> _The request_: Which lines in the records below contain the word "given"? Copy each one out.

Entries from a robot dataset:
# # # # # # #

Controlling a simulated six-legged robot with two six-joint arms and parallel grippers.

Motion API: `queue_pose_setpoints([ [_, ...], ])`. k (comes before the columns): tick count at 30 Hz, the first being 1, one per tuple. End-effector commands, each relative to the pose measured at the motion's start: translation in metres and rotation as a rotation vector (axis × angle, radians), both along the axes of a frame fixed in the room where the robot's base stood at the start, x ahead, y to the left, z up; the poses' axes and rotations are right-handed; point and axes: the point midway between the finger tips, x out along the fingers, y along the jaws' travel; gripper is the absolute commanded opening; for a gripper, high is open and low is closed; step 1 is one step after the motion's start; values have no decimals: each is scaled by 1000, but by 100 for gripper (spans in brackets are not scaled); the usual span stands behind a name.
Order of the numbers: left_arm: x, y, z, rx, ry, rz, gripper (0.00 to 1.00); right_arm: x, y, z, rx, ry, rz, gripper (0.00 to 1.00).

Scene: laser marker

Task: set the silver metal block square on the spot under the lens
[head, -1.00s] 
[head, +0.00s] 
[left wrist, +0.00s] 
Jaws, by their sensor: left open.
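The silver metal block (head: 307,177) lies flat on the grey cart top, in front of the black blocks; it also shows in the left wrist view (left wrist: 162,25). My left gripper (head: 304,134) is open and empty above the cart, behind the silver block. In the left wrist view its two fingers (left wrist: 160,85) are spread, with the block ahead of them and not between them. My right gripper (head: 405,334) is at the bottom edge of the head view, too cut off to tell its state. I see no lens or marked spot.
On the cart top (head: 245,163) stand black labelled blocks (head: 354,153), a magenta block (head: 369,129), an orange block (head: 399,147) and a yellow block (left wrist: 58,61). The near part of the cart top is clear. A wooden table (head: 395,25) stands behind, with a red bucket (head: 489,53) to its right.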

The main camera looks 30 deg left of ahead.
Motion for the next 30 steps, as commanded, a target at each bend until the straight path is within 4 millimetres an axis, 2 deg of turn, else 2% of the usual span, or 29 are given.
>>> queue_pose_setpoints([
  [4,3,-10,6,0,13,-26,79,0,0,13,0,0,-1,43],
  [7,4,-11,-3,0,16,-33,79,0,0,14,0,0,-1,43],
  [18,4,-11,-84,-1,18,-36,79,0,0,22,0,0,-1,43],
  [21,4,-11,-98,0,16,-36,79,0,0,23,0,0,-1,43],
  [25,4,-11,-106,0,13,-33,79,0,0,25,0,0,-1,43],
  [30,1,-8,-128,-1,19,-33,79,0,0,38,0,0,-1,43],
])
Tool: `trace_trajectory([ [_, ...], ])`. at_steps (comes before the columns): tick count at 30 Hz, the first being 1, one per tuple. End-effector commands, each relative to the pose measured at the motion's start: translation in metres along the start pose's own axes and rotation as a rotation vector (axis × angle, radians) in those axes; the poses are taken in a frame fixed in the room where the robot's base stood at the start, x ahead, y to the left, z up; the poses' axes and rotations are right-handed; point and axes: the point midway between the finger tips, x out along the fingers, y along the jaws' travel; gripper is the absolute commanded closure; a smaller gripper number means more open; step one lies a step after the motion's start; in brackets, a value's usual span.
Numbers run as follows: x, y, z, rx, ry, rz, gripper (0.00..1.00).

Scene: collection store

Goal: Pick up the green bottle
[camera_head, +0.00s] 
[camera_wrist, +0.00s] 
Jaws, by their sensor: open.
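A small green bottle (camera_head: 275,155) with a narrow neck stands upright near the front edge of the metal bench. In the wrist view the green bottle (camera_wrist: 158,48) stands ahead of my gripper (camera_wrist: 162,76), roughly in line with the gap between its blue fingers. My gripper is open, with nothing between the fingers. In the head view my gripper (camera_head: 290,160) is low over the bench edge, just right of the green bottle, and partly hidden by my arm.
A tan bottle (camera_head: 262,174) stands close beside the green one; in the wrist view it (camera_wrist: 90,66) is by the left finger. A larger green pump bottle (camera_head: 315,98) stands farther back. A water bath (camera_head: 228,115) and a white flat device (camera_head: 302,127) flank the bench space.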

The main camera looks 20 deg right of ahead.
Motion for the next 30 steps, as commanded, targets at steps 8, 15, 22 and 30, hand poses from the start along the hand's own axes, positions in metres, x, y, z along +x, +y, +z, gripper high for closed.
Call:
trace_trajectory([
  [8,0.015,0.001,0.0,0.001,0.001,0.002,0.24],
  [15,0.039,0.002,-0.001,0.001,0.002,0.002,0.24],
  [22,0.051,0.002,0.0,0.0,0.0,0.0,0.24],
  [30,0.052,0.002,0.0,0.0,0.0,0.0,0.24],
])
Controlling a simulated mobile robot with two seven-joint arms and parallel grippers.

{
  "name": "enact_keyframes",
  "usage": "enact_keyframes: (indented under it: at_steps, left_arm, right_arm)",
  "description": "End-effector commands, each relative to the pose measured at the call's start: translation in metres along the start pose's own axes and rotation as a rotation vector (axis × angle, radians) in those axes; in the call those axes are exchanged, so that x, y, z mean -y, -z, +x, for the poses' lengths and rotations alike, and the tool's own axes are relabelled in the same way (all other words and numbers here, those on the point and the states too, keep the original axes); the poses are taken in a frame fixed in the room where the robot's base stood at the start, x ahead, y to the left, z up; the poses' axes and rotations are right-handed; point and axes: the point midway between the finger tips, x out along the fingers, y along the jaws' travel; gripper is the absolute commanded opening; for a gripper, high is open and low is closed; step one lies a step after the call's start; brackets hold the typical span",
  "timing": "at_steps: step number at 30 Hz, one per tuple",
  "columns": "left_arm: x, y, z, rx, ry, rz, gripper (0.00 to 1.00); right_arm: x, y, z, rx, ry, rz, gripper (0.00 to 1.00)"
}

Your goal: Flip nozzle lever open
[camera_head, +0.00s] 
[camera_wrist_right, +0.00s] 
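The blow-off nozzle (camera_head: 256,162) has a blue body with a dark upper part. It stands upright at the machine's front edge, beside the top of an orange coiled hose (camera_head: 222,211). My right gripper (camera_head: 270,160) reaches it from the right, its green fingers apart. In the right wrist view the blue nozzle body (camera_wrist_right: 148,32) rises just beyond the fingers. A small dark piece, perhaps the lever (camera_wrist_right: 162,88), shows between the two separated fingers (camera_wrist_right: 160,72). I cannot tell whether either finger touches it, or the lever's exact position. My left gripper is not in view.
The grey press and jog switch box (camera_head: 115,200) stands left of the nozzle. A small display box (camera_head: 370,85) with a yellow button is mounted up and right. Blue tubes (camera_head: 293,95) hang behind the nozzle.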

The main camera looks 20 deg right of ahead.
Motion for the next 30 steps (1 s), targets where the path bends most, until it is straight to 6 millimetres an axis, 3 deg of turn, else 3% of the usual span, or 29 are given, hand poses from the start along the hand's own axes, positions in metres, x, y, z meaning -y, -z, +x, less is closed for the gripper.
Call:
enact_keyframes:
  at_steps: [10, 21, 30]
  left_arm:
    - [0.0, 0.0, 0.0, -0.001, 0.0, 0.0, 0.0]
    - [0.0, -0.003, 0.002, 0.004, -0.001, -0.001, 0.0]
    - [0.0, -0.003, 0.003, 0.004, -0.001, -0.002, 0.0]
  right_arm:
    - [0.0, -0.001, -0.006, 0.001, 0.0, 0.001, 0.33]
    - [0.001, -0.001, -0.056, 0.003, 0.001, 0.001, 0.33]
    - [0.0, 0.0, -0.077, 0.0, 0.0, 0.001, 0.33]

# # # # # # #

> _The completed task_:
Motion for the next 30 steps, as commanded, a target at each bend until the straight path is within 4 millimetres an axis, 2 deg of turn, else 2% of the usual span, or 29 are given.
Motion for the next 30 steps (1 s), targets where the path bends most, until it is straight to 6 millimetres an axis, 3 deg of turn, else 3% of the usual span, or 29 are given, hand poses from the start along the hand's own axes, positions in metres, x, y, z meaning -y, -z, +x, less is closed for the gripper.

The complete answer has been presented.